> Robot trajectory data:
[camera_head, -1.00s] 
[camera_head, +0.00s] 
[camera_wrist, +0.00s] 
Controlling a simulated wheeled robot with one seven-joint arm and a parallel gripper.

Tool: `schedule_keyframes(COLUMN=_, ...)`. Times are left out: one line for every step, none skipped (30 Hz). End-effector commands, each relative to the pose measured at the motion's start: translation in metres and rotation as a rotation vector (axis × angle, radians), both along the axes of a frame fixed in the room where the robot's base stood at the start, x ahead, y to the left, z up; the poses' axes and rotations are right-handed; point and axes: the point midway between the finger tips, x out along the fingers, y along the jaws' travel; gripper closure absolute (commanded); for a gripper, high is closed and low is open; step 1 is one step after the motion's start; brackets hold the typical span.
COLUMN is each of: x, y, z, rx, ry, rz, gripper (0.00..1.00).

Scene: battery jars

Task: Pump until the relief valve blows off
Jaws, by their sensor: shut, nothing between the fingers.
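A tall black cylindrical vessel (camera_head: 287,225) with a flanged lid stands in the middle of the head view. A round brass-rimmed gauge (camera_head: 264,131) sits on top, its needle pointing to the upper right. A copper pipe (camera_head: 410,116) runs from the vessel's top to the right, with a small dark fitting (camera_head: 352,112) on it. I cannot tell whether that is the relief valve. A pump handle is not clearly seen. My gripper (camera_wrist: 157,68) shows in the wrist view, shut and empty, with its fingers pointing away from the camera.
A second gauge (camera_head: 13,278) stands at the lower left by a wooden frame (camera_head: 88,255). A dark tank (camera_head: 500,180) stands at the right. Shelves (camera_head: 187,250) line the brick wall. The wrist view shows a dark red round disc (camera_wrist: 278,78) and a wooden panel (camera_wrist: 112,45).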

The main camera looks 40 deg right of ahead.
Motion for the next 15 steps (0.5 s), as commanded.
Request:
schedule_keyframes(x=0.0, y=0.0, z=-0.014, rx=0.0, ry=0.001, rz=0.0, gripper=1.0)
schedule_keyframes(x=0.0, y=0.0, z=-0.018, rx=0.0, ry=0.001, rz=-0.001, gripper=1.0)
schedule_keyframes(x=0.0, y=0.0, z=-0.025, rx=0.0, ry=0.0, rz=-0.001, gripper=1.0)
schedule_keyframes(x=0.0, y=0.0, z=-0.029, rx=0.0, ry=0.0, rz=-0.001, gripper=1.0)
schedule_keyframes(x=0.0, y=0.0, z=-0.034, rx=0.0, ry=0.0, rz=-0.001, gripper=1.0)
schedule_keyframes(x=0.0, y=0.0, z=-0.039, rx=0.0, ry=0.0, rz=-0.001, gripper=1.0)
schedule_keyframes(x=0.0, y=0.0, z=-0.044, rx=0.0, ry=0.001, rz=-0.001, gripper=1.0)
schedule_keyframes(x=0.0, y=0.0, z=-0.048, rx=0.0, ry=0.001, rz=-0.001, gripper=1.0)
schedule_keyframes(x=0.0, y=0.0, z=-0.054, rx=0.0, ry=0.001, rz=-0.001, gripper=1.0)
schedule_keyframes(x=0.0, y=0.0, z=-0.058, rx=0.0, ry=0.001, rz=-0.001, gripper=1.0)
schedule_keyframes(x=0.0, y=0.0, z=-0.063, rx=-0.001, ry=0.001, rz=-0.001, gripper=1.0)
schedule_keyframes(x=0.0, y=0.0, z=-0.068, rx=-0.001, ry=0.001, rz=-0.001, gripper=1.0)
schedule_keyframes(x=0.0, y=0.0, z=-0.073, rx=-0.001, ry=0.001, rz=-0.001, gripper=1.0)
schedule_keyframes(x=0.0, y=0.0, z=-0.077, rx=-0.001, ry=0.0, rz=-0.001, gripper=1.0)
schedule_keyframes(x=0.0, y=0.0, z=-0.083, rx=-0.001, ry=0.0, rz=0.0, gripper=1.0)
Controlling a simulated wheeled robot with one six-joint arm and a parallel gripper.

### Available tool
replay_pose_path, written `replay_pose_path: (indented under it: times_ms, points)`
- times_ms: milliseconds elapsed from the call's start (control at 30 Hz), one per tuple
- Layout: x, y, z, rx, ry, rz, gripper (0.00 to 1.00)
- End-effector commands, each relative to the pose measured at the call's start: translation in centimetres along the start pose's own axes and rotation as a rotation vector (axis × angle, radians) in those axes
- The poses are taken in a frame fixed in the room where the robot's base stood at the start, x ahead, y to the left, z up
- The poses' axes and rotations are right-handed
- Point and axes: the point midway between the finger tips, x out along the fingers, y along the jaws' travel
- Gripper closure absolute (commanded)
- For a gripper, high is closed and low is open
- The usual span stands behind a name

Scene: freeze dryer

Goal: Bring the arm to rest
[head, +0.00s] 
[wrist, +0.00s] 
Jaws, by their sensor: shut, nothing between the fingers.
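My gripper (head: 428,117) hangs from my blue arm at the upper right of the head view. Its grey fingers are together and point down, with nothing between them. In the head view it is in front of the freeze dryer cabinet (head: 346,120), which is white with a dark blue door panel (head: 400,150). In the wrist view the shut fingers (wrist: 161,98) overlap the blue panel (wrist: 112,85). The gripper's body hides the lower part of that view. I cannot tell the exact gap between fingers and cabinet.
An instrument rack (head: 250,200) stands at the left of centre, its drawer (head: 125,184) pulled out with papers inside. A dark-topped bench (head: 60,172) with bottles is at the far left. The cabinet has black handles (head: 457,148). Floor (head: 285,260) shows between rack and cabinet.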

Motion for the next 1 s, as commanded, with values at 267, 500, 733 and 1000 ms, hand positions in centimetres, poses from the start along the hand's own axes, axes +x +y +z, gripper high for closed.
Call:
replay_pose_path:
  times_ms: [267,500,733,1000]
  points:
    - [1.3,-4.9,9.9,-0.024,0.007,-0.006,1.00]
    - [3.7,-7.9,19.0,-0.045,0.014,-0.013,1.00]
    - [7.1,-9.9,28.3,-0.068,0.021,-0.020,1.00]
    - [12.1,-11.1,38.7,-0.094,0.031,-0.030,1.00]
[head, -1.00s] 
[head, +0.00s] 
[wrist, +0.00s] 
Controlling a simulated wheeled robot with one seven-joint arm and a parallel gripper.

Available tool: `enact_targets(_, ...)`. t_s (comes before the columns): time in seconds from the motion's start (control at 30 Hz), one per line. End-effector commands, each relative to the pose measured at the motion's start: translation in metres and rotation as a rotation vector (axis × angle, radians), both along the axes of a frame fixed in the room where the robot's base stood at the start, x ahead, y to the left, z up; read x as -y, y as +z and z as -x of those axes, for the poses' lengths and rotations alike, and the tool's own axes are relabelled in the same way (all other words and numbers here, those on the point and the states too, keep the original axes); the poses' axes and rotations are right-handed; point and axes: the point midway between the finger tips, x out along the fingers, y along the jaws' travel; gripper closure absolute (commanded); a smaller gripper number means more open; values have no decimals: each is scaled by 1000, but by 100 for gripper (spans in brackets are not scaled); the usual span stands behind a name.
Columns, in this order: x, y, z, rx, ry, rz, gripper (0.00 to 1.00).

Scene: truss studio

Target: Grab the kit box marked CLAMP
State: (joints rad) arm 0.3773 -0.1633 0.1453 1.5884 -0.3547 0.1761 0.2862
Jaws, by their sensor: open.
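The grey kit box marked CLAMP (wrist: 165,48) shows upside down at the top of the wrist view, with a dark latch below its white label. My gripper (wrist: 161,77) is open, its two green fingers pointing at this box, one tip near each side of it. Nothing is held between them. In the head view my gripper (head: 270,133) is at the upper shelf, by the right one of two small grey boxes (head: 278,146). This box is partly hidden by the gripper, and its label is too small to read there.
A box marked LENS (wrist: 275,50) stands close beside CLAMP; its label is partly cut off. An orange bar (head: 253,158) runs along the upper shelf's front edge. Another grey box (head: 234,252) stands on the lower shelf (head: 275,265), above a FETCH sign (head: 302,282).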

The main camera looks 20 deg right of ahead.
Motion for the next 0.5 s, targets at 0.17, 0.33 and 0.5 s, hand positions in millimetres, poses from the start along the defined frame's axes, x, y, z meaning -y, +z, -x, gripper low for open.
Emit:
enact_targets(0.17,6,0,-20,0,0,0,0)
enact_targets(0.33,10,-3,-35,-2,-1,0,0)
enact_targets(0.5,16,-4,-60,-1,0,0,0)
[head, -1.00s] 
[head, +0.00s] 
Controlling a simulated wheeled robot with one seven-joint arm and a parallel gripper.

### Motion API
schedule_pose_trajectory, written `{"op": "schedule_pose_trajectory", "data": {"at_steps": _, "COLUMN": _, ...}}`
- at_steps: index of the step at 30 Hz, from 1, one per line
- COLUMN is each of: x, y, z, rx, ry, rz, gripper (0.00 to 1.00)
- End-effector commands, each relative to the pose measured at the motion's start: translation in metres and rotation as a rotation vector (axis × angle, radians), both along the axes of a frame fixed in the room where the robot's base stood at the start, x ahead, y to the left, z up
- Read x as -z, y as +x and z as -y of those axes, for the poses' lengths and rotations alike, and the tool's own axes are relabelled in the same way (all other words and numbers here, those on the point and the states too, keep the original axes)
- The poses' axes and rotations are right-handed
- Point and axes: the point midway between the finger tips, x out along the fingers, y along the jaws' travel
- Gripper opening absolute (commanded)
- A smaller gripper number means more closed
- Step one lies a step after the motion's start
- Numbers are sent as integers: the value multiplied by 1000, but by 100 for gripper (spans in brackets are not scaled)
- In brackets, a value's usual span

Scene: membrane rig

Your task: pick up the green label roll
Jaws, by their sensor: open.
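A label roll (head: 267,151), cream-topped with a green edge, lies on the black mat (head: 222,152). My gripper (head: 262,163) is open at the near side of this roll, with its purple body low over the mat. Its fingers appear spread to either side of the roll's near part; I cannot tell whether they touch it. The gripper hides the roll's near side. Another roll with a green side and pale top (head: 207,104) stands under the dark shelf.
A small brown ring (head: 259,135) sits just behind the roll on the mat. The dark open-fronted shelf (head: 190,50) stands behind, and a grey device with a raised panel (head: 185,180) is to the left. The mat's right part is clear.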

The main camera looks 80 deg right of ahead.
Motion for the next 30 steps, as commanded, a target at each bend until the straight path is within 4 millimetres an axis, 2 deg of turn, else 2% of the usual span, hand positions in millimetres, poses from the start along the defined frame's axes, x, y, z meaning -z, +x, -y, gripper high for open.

> WHAT THE TASK ASKS: This exercise asks for the lines from the line with "[camera_head, +0.00s]" to the line with "Task: Pump until the relief valve blows off", both lines included, set down exactly and with nothing else.

> COMPLETE OUTPUT:
[camera_head, +0.00s] 
[camera_wrist, +0.00s] 
Controlling a simulated wheeled robot with one seven-joint arm and a parallel gripper.

Tool: `schedule_keyframes(COLUMN=_, ...)`. Times are left out: one line for every step, none skipped (30 Hz). End-effector commands, each relative to the pose measured at the motion's start: translation in metres and rotation as a rotation vector (axis × angle, radians), both along the axes of a frame fixed in the room where the robot's base stood at the start, x ahead, y to the left, z up; the poses' axes and rotations are right-handed; point and axes: the point midway between the finger tips, x out along the fingers, y along the jaws' travel; gripper closure absolute (commanded); for a gripper, high is closed and low is open; step 1 is one step after the motion's start; brackets hold the typical span.
COLUMN is each of: x, y, z, rx, ry, rz, gripper (0.00..1.00).

Scene: battery jars

Task: Pump until the relief valve blows off

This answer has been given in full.